Chaque manquement du comptable est apprécié par la Cour des Comptes avec la possibilité de saisir le Conseil d’Etat en cassation (art. R. 142-16 Code des juridictions financières). C’est dans ce cadre que par deux décisions de section du 6 décembre 2019, le Conseil d’État a précisé les critères que le juge des comptes devait mettre en œuvre pour apprécier le caractère préjudiciable d’un manquement du comptable lors du paiement d’une dépense.

Depuis 2011 [1], le juge des comptes doit, lorsqu’il relève que le comptable public a commis un manquement à ses obligations, déterminer s’il en a résulté un préjudice financier pour l’Etat ou l’organisme public concerné. Dans l’affirmative, il prononce un débet [2] d’un montant égal à celui de l’opération en question et dans la négative, il peut prononcer une somme non rémissible de faible montant.
L’appréciation du préjudice financier est à faire selon chaque cas d’espèce et le Conseil d’Etat a souhaité impulser une vision réaliste de celui-ci au niveau de la Cour des Comptes avec deux arrêts de décembre 2019 rendus en matière de dépenses.

I - Les arrêts DRFIP Ille-et-Vilaine et ONIAM.

Dans ces deux cas d’espèces, la Cour des Comptes avait mis à la charge du comptable des sommes assez élevées (113.275€, 44.102€ et 398.994€) et soit le Ministre a introduit le pourvoi en cassation, soit le comptable lui-même.

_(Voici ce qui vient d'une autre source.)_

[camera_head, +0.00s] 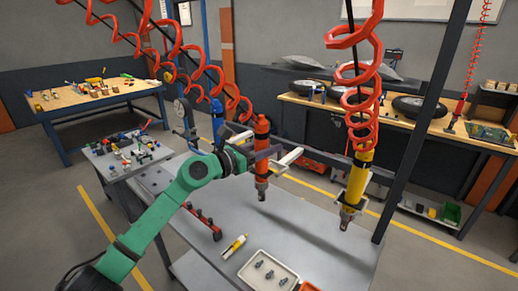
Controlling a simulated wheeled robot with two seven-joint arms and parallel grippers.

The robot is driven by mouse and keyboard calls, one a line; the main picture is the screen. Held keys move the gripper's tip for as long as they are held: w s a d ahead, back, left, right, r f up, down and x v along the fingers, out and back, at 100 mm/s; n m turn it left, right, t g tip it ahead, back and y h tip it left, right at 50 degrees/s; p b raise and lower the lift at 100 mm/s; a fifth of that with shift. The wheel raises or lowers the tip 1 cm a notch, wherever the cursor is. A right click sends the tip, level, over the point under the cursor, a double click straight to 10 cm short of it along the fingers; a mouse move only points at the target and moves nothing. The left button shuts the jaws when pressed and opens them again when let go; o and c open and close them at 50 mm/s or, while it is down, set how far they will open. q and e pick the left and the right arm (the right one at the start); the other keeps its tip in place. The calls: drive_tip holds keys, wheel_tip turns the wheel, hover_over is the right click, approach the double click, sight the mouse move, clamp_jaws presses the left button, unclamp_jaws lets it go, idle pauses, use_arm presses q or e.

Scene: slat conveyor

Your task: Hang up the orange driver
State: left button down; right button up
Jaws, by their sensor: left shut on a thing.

S’agissant de la DRFIP d’Ille-et-Vilaine [3], le pourvoi contestait un débet prononcé par arrêt de la Cour des comptes en 2018 où trois dépenses dépassaient les montants en seuil de la délégation de compétence des agents ayant signé les ordres de payer. La Cour avait considéré que le paiement d’un mandat signé par un ordonnateur non habilité causait par principe un préjudice financier.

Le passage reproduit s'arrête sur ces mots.